While the question, “To travel or to arrive?” has two valid answers (and each may be appropriate in different circumstances) we need at least to ensure that the choice remains, either for what is necessary on specific occasions, or just for what people might choose. The quality of the journey can be valuable in its own right, no matter where we are going.
The more I think about this analogy, the more traction it gains. Which is more important: the supposed ‘outcome’ of a lesson – or the educational experience that the pupils have on the way? How do we treat lessons that might offer great views, but where they destination isn’t especially exciting? Let alone lessons/journeys made entirely for the pleasure of doing so, where there is no especial destination? I’m not advocating specific teaching styles here, but from a philosophical point of view, ensuring that we balance the experience of learning with the more utilitarian aspect of ‘objectives’ is perhaps more important than we presently consider.
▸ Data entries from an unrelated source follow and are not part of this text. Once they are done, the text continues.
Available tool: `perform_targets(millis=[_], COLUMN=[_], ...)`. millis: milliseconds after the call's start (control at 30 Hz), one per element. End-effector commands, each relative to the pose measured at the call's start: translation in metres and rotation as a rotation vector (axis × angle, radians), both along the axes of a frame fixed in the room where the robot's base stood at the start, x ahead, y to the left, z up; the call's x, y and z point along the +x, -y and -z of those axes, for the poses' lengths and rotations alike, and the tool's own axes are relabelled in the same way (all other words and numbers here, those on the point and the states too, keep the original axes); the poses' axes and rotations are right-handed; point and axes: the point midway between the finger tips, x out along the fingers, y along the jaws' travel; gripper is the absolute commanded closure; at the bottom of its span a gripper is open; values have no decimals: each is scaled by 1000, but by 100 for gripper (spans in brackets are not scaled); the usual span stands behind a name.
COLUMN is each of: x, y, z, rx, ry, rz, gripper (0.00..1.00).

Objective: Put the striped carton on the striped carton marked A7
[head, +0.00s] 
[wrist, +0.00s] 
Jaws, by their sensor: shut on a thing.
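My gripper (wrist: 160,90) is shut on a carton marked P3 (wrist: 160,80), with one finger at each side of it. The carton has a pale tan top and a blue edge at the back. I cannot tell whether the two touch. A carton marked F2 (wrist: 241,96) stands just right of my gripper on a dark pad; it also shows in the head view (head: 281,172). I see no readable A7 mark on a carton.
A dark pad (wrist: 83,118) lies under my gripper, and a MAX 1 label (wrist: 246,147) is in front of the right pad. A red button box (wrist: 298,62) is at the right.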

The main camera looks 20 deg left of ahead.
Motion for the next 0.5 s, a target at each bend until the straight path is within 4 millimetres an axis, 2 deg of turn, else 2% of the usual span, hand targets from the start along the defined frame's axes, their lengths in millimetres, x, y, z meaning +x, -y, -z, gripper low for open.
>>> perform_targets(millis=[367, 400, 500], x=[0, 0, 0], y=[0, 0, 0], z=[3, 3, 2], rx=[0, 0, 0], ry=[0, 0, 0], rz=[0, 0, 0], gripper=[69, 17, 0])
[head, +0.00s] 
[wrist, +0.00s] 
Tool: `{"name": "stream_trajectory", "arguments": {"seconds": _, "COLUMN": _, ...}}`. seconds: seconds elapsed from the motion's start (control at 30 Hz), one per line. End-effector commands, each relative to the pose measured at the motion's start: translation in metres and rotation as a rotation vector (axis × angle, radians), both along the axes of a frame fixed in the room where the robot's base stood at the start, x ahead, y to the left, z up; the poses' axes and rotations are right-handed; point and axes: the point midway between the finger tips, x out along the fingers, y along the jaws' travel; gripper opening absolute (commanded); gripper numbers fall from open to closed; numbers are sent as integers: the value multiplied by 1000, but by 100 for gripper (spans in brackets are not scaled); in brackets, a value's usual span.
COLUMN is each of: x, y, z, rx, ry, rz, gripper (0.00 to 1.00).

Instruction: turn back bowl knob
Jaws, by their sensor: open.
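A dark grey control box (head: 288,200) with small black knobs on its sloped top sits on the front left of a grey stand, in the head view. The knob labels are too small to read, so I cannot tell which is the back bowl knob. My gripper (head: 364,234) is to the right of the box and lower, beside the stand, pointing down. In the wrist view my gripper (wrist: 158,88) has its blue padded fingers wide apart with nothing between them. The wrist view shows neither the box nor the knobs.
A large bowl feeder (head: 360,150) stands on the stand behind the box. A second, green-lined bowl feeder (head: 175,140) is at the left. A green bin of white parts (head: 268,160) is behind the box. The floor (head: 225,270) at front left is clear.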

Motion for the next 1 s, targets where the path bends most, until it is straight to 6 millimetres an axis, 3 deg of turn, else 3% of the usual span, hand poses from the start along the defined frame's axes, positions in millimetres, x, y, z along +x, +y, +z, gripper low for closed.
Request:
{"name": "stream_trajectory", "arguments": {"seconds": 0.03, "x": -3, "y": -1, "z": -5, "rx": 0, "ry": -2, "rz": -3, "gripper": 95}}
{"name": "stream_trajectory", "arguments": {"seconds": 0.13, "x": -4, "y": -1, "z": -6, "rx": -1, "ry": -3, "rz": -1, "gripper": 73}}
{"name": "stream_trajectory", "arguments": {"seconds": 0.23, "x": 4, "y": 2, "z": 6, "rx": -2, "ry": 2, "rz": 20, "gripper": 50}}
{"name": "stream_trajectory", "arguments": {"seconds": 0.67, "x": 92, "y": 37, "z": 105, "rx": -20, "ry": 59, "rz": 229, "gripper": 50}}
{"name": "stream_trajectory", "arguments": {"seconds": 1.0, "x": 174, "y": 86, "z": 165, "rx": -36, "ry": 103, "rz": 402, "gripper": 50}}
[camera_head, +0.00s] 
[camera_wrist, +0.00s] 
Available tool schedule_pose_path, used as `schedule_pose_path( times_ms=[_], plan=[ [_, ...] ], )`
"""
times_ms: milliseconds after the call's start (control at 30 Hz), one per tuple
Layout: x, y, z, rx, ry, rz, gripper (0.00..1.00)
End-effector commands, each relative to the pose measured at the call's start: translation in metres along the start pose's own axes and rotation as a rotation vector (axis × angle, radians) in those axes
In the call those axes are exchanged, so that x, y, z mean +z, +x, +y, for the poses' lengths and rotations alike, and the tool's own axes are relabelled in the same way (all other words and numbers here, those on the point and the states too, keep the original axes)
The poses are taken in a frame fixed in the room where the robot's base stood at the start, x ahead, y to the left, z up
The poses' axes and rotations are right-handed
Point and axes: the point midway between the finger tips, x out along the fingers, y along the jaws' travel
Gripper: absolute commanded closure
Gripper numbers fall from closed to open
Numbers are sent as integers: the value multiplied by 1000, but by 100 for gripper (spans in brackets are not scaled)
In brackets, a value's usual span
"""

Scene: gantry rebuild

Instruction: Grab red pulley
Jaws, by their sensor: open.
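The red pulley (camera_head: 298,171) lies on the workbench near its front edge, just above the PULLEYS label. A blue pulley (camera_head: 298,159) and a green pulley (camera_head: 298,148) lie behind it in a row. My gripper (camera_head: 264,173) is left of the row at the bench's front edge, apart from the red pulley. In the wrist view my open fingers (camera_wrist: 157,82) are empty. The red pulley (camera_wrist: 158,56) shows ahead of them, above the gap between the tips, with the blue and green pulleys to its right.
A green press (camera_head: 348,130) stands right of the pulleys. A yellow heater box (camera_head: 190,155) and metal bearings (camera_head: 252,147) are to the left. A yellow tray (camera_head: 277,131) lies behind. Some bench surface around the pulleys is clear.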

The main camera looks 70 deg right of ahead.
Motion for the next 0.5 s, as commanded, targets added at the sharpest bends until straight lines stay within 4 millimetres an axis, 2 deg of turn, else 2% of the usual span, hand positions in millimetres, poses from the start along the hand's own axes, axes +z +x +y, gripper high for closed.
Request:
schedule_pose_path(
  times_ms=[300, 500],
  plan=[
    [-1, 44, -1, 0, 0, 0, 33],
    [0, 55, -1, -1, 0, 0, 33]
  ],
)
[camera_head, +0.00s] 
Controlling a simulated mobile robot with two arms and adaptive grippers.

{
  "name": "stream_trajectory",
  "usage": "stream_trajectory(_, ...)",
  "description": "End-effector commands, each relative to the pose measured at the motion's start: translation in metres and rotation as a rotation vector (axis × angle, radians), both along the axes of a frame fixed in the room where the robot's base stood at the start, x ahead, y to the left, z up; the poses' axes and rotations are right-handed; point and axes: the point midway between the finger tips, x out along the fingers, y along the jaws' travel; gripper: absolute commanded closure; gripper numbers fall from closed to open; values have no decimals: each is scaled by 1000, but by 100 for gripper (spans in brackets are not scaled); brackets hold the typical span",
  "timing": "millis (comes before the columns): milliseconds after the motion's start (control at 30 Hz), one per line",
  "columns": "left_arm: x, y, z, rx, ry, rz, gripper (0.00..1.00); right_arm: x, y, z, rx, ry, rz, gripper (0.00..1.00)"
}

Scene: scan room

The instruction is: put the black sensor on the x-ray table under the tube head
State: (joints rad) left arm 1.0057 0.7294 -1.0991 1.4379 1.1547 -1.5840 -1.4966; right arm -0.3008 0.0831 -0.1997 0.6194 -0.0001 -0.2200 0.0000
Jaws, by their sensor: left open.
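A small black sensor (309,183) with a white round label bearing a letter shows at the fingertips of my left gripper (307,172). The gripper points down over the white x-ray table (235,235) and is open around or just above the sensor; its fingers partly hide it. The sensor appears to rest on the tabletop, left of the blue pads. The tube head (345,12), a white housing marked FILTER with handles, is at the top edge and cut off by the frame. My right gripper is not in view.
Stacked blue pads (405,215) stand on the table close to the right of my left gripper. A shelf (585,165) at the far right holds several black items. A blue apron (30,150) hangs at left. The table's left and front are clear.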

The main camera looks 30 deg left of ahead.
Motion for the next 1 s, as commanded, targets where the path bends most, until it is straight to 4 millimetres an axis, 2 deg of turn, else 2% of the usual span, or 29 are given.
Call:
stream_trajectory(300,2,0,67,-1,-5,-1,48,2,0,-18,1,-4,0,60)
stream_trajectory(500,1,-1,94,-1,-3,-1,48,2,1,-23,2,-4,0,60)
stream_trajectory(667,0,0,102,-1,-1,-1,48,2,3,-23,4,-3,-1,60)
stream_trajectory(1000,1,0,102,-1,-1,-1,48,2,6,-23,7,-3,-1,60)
We tend to obsess about punctuality (and indeed this may sometimes matter) – but does a few minutes’ lateness really matter, if we gained from a pleasant journey?
It seems to me that we in education have become so focussed on the supposed destinations of the educative process that we have neglected the quality of the journey. I would go so far as to claim that for many children, it is the experience of school that is more important than the pieces of paper they end up with; it’s only the adults who obsess about the latter, even if it rubs off on some pupils. Those who have had a good journey may be more likely to keep on travelling than those who took the short-cut, seemingly reaching the same place, but who missed out on the experience. I often encounter such people struggling to come to terms with ‘A’ levels…
It is easy to dismiss those who object to the target culture, but there is a perfectly sustainable objection based on the unreliable assumptions that such predictions cannot avoid. Given the unreliability of futurology and the finality of our ultimate destination, one might argue that what we do along the way is all that matters. In education the journey is (at least) as important as the destination.